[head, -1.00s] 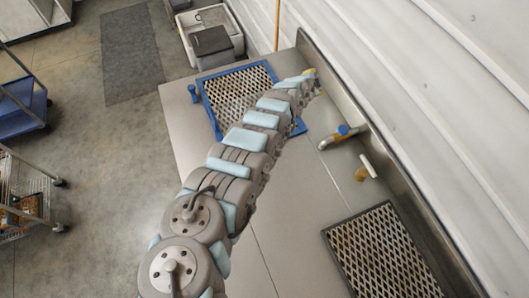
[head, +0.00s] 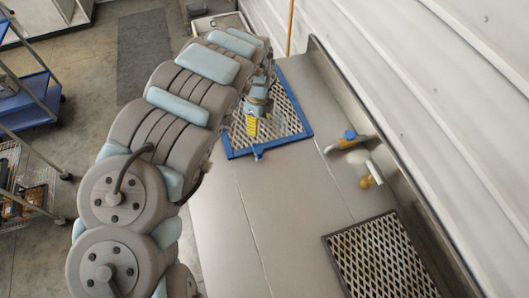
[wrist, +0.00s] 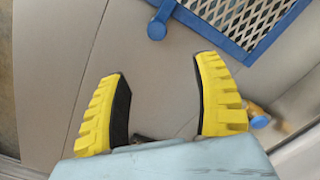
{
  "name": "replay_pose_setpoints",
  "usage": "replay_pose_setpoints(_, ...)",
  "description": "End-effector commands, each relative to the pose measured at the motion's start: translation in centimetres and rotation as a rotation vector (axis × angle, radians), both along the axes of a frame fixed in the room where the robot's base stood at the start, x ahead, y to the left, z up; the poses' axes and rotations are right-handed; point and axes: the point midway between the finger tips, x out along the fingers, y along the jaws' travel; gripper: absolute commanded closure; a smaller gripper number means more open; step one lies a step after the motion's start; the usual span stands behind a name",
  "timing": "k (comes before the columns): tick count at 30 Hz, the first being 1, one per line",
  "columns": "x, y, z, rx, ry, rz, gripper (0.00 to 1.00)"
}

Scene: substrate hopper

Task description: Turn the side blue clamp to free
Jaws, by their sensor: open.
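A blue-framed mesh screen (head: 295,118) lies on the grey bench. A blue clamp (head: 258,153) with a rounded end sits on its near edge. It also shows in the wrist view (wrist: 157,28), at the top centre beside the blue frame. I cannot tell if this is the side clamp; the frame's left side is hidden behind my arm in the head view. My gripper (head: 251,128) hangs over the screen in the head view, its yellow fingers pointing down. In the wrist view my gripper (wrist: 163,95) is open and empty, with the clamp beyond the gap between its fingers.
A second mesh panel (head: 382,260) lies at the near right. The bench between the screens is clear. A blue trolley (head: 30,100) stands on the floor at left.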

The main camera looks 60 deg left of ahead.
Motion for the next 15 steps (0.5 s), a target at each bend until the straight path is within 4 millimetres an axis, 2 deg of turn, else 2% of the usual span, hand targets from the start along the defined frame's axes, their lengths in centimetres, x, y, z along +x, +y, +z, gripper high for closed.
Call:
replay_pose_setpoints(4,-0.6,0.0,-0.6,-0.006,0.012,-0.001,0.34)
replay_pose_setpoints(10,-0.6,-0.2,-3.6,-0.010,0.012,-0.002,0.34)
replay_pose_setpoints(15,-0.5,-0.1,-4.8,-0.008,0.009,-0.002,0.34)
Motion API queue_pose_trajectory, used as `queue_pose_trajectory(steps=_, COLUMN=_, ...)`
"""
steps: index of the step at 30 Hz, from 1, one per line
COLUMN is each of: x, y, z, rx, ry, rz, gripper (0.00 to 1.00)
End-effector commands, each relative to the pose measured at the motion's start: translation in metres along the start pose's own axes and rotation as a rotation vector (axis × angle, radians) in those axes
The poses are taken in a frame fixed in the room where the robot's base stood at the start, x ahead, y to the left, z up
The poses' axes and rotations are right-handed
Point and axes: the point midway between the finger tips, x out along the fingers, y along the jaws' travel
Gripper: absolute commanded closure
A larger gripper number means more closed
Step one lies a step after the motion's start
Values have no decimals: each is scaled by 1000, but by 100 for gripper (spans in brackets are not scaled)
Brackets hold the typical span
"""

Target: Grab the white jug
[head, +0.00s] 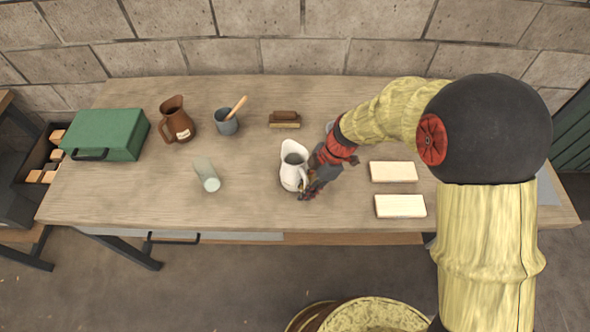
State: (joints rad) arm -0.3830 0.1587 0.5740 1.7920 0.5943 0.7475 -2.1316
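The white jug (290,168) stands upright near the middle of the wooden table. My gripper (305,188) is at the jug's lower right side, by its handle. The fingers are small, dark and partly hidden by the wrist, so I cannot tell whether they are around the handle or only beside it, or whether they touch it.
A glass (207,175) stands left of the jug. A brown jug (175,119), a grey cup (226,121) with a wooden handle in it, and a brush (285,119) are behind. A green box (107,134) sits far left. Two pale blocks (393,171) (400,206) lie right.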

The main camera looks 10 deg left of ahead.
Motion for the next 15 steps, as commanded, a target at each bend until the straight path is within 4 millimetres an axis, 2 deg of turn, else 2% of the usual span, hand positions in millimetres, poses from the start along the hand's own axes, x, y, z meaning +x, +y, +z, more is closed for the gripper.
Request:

============

WHAT YOU WILL DO:
Give all the entries again exactly, dropping each picture.

ANSWER TO THIS TASK:
[head, -1.00s] 
[head, +0.00s] 
[wrist, +0.00s] 
{
  "name": "replay_pose_setpoints",
  "usage": "replay_pose_setpoints(_, ...)",
  "description": "End-effector commands, each relative to the pose measured at the motion's start: translation in centimetres and rotation as a rotation vector (axis × angle, radians), both along the axes of a frame fixed in the room where the robot's base stood at the start, x ahead, y to the left, z up; the poses' axes and rotations are right-handed; point and axes: the point midway between the finger tips, x out along the fingers, y along the jaws' travel; gripper: absolute commanded closure; a smaller gripper number means more open; step one lies a step after the motion's start; the usual span stands behind a name",
  "timing": "k (comes before the columns): tick count at 30 Hz, the first being 1, one per line",
  "columns": "x, y, z, rx, ry, rz, gripper (0.00 to 1.00)"
}

Scene: substrate hopper

Task description: Turn the side blue clamp to free
Jaws, by their sensor: open.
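A blue-framed mesh screen (head: 295,118) lies on the grey bench. A blue clamp (head: 258,153) with a rounded end sits on its near edge. It also shows in the wrist view (wrist: 157,28), at the top centre beside the blue frame. I cannot tell if this is the side clamp; the frame's left side is hidden behind my arm in the head view. My gripper (head: 251,128) hangs over the screen in the head view, its yellow fingers pointing down. In the wrist view my gripper (wrist: 163,95) is open and empty, with the clamp beyond the gap between its fingers.
A second mesh panel (head: 382,260) lies at the near right. The bench between the screens is clear. A blue trolley (head: 30,100) stands on the floor at left.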

The main camera looks 60 deg left of ahead.
Motion for the next 15 steps (0.5 s), a target at each bend until the straight path is within 4 millimetres an axis, 2 deg of turn, else 2% of the usual span, hand targets from the start along the defined frame's axes, their lengths in centimetres, x, y, z along +x, +y, +z, gripper high for closed.
Call:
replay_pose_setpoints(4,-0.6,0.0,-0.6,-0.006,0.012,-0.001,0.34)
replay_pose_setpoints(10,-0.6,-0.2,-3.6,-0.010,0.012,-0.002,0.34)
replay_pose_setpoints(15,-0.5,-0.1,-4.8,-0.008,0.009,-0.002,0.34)
Motion API queue_pose_trajectory, used as `queue_pose_trajectory(steps=_, COLUMN=_, ...)`
"""
steps: index of the step at 30 Hz, from 1, one per line
COLUMN is each of: x, y, z, rx, ry, rz, gripper (0.00 to 1.00)
End-effector commands, each relative to the pose measured at the motion's start: translation in metres along the start pose's own axes and rotation as a rotation vector (axis × angle, radians) in those axes
The poses are taken in a frame fixed in the room where the robot's base stood at the start, x ahead, y to the left, z up
The poses' axes and rotations are right-handed
Point and axes: the point midway between the finger tips, x out along the fingers, y along the jaws' travel
Gripper: absolute commanded closure
A larger gripper number means more closed
Step one lies a step after the motion's start
Values have no decimals: each is scaled by 1000, but by 100 for gripper (spans in brackets are not scaled)
Brackets hold the typical span
"""

Target: Grab the white jug
[head, +0.00s] 
State: (joints rad) arm -0.3830 0.1587 0.5740 1.7920 0.5943 0.7475 -2.1316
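The white jug (290,168) stands upright near the middle of the wooden table. My gripper (305,188) is at the jug's lower right side, by its handle. The fingers are small, dark and partly hidden by the wrist, so I cannot tell whether they are around the handle or only beside it, or whether they touch it.
A glass (207,175) stands left of the jug. A brown jug (175,119), a grey cup (226,121) with a wooden handle in it, and a brush (285,119) are behind. A green box (107,134) sits far left. Two pale blocks (393,171) (400,206) lie right.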

The main camera looks 10 deg left of ahead.
Motion for the next 15 steps, as commanded, a target at each bend until the straight path is within 4 millimetres an axis, 2 deg of turn, else 2% of the usual span, hand positions in millimetres, poses from the start along the hand's own axes, x, y, z meaning +x, +y, +z, more is closed for the gripper.
Request:

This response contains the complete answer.